LISTED RECORDS »

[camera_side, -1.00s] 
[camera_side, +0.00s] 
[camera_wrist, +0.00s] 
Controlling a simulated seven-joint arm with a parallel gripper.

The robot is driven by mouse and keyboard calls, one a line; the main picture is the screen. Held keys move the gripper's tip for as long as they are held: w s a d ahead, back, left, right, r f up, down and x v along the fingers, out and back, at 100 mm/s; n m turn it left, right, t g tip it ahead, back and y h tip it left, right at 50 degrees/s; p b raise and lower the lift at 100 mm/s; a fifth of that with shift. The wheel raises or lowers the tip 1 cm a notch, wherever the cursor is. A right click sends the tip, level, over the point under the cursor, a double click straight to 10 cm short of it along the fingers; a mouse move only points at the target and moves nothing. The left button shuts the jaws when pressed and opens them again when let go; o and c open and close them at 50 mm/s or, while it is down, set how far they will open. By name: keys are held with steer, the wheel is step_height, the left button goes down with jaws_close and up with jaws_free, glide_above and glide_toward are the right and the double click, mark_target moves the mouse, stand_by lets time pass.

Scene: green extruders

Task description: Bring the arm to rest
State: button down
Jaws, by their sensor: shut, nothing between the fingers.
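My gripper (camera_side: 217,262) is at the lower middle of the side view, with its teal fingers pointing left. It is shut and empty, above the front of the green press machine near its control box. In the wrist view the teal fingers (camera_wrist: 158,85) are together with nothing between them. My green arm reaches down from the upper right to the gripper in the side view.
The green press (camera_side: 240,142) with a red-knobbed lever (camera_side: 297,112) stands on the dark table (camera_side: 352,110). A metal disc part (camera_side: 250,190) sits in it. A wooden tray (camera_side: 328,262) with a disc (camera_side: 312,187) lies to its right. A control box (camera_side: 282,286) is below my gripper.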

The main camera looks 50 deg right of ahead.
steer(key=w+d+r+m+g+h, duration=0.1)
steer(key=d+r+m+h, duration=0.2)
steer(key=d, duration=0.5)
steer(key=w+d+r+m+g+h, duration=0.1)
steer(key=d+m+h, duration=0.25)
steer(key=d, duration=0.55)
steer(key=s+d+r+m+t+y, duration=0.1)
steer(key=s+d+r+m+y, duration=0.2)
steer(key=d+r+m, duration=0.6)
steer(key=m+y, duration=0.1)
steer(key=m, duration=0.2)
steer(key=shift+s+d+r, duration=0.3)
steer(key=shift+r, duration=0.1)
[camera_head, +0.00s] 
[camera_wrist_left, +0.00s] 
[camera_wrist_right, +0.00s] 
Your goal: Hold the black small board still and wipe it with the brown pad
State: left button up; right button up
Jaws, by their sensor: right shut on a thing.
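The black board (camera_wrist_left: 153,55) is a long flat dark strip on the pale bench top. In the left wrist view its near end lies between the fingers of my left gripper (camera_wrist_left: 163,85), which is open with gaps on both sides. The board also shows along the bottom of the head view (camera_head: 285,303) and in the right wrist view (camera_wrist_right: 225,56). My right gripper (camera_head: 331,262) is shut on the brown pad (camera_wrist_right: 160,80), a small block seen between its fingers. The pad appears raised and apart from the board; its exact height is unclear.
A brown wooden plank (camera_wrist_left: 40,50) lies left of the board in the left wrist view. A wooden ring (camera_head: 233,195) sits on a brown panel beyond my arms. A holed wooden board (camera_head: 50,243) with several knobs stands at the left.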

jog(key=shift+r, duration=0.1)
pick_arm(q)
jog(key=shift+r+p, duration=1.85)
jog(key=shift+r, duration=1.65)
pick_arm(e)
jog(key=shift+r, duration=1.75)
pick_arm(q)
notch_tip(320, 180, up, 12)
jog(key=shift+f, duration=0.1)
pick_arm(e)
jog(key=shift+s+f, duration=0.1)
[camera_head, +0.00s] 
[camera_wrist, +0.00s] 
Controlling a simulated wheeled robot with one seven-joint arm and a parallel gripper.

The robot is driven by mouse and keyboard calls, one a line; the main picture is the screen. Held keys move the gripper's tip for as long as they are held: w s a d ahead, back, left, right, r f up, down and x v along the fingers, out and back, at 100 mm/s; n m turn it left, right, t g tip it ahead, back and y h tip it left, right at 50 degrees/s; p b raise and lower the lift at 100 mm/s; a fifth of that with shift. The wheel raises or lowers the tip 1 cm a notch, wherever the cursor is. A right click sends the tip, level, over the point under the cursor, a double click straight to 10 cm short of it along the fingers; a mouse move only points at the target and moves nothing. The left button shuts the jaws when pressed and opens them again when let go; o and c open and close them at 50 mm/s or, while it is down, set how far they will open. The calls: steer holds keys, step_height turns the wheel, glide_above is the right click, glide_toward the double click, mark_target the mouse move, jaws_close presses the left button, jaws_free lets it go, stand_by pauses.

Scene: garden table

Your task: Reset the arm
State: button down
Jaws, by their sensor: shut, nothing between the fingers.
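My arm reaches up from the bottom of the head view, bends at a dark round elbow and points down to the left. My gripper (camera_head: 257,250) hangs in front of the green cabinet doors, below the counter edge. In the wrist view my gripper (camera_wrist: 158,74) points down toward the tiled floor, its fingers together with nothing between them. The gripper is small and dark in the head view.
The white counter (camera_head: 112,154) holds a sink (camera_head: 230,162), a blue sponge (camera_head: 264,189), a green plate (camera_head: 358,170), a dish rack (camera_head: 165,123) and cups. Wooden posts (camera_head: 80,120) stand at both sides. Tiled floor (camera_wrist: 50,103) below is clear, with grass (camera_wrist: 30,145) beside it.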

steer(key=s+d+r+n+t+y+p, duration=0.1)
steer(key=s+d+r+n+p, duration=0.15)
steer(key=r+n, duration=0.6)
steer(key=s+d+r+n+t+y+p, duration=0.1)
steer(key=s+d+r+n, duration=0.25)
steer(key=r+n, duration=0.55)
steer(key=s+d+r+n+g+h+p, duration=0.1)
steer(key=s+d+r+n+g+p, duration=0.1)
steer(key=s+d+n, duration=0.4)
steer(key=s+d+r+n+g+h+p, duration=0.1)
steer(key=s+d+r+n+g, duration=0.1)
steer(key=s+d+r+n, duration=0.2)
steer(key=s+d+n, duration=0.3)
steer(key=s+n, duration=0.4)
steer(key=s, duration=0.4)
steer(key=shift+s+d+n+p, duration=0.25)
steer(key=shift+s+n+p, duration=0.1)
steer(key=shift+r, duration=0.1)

WHAT IS BEING ASKED » Return every entry exactly as given.

EXERCISE SOLUTION »
[camera_side, -1.00s] 
[camera_side, +0.00s] 
[camera_wrist, +0.00s] 
Controlling a simulated seven-joint arm with a parallel gripper.

The robot is driven by mouse and keyboard calls, one a line; the main picture is the screen. Held keys move the gripper's tip for as long as they are held: w s a d ahead, back, left, right, r f up, down and x v along the fingers, out and back, at 100 mm/s; n m turn it left, right, t g tip it ahead, back and y h tip it left, right at 50 degrees/s; p b raise and lower the lift at 100 mm/s; a fifth of that with shift. The wheel raises or lowers the tip 1 cm a notch, wherever the cursor is. A right click sends the tip, level, over the point under the cursor, a double click straight to 10 cm short of it along the fingers; a mouse move only points at the target and moves nothing. The left button shuts the jaws when pressed and opens them again when let go; o and c open and close them at 50 mm/s or, while it is down, set how far they will open. By name: keys are held with steer, the wheel is step_height, the left button goes down with jaws_close and up with jaws_free, glide_above and glide_toward are the right and the double click, mark_target moves the mouse, stand_by lets time pass.

Scene: green extruders

Task description: Bring the arm to rest
State: button down
Jaws, by their sensor: shut, nothing between the fingers.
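My gripper (camera_side: 217,262) is at the lower middle of the side view, with its teal fingers pointing left. It is shut and empty, above the front of the green press machine near its control box. In the wrist view the teal fingers (camera_wrist: 158,85) are together with nothing between them. My green arm reaches down from the upper right to the gripper in the side view.
The green press (camera_side: 240,142) with a red-knobbed lever (camera_side: 297,112) stands on the dark table (camera_side: 352,110). A metal disc part (camera_side: 250,190) sits in it. A wooden tray (camera_side: 328,262) with a disc (camera_side: 312,187) lies to its right. A control box (camera_side: 282,286) is below my gripper.

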The main camera looks 50 deg right of ahead.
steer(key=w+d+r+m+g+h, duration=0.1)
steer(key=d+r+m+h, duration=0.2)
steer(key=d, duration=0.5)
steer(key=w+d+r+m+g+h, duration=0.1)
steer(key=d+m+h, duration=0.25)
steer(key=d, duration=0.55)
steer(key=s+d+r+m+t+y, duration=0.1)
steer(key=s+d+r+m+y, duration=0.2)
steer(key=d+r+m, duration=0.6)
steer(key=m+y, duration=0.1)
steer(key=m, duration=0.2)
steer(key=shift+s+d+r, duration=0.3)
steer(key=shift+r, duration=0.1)
[camera_head, +0.00s] 
[camera_wrist_left, +0.00s] 
[camera_wrist_right, +0.00s] 
Your goal: Hold the black small board still and wipe it with the brown pad
State: left button up; right button up
Jaws, by their sensor: right shut on a thing.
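The black board (camera_wrist_left: 153,55) is a long flat dark strip on the pale bench top. In the left wrist view its near end lies between the fingers of my left gripper (camera_wrist_left: 163,85), which is open with gaps on both sides. The board also shows along the bottom of the head view (camera_head: 285,303) and in the right wrist view (camera_wrist_right: 225,56). My right gripper (camera_head: 331,262) is shut on the brown pad (camera_wrist_right: 160,80), a small block seen between its fingers. The pad appears raised and apart from the board; its exact height is unclear.
A brown wooden plank (camera_wrist_left: 40,50) lies left of the board in the left wrist view. A wooden ring (camera_head: 233,195) sits on a brown panel beyond my arms. A holed wooden board (camera_head: 50,243) with several knobs stands at the left.

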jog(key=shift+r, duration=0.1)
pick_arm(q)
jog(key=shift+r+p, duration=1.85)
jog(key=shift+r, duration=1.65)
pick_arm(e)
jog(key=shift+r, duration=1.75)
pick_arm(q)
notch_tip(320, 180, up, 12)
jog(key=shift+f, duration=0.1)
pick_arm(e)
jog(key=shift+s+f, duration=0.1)
[camera_head, +0.00s] 
[camera_wrist, +0.00s] 
Controlling a simulated wheeled robot with one seven-joint arm and a parallel gripper.

The robot is driven by mouse and keyboard calls, one a line; the main picture is the screen. Held keys move the gripper's tip for as long as they are held: w s a d ahead, back, left, right, r f up, down and x v along the fingers, out and back, at 100 mm/s; n m turn it left, right, t g tip it ahead, back and y h tip it left, right at 50 degrees/s; p b raise and lower the lift at 100 mm/s; a fifth of that with shift. The wheel raises or lowers the tip 1 cm a notch, wherever the cursor is. A right click sends the tip, level, over the point under the cursor, a double click straight to 10 cm short of it along the fingers; a mouse move only points at the target and moves nothing. The left button shuts the jaws when pressed and opens them again when let go; o and c open and close them at 50 mm/s or, while it is down, set how far they will open. The calls: steer holds keys, step_height turns the wheel, glide_above is the right click, glide_toward the double click, mark_target the mouse move, jaws_close presses the left button, jaws_free lets it go, stand_by pauses.

Scene: garden table

Your task: Reset the arm
State: button down
Jaws, by their sensor: shut, nothing between the fingers.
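My arm reaches up from the bottom of the head view, bends at a dark round elbow and points down to the left. My gripper (camera_head: 257,250) hangs in front of the green cabinet doors, below the counter edge. In the wrist view my gripper (camera_wrist: 158,74) points down toward the tiled floor, its fingers together with nothing between them. The gripper is small and dark in the head view.
The white counter (camera_head: 112,154) holds a sink (camera_head: 230,162), a blue sponge (camera_head: 264,189), a green plate (camera_head: 358,170), a dish rack (camera_head: 165,123) and cups. Wooden posts (camera_head: 80,120) stand at both sides. Tiled floor (camera_wrist: 50,103) below is clear, with grass (camera_wrist: 30,145) beside it.

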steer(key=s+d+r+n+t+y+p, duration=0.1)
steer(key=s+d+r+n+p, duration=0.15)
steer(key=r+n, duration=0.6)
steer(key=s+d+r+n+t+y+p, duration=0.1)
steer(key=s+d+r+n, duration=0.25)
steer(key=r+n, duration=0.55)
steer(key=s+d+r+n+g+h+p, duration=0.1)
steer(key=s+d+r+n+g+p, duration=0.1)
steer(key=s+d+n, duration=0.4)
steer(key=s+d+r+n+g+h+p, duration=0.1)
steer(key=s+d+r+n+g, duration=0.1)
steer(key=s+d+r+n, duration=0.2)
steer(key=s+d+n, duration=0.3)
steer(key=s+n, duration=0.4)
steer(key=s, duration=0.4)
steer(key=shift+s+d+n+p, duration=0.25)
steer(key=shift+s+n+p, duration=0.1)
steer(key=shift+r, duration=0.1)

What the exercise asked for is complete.